• _WHAT YOU SHOULD DO_: Begin at the first line of the data and copy each line through the one containing "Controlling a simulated", that line included, with no pictures.

[Start of DATASET SECTION]

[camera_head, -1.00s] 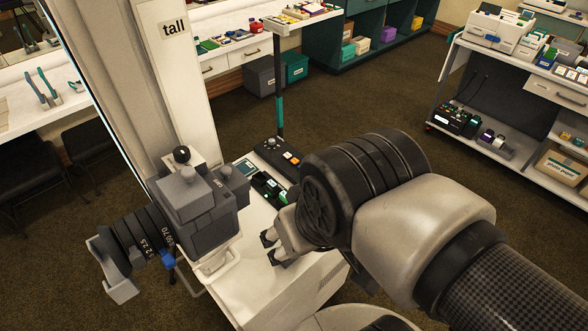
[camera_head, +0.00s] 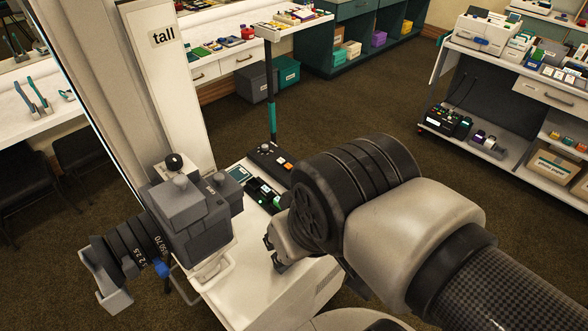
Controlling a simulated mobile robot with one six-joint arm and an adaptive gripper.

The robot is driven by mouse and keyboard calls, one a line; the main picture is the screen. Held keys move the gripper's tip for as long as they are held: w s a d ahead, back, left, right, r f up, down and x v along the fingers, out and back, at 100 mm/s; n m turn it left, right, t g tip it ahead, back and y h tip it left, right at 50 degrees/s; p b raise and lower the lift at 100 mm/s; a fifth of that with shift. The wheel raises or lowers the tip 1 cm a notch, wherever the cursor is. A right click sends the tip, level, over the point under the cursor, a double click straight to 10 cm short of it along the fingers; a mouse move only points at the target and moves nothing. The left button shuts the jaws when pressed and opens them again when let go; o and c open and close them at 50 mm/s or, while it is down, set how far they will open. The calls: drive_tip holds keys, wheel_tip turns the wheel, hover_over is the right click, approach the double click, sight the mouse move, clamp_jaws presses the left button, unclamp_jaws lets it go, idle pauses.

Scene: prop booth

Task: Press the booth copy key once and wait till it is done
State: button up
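A black control box (camera_head: 270,159) with a knob and small orange and white keys stands on the white cabinet top (camera_head: 257,235). Nearer me is a dark unit with green lit parts (camera_head: 262,193), and a small dark screen panel (camera_head: 238,173) lies left of it. I cannot read which key is the copy key. My gripper (camera_head: 273,254) is just nearer than the green-lit unit, over the white top, pointing left. Its two dark fingertips look apart, with nothing seen between them. My wrist hides the right side of the cabinet top.
A large grey camera-like device (camera_head: 192,215) with a ribbed lens barrel stands close left of my gripper. A white post marked "tall" (camera_head: 163,70) rises behind it. A white shelf cart (camera_head: 500,110) is at the far right. Brown carpet between is clear.

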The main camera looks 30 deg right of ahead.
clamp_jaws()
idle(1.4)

[End of DATASET SECTION]

• _FINISHED EXERCISE_:
[camera_head, -1.00s] 
[camera_head, +0.00s] 
Controlling a simulated mobile robot with one six-joint arm and an adaptive gripper.

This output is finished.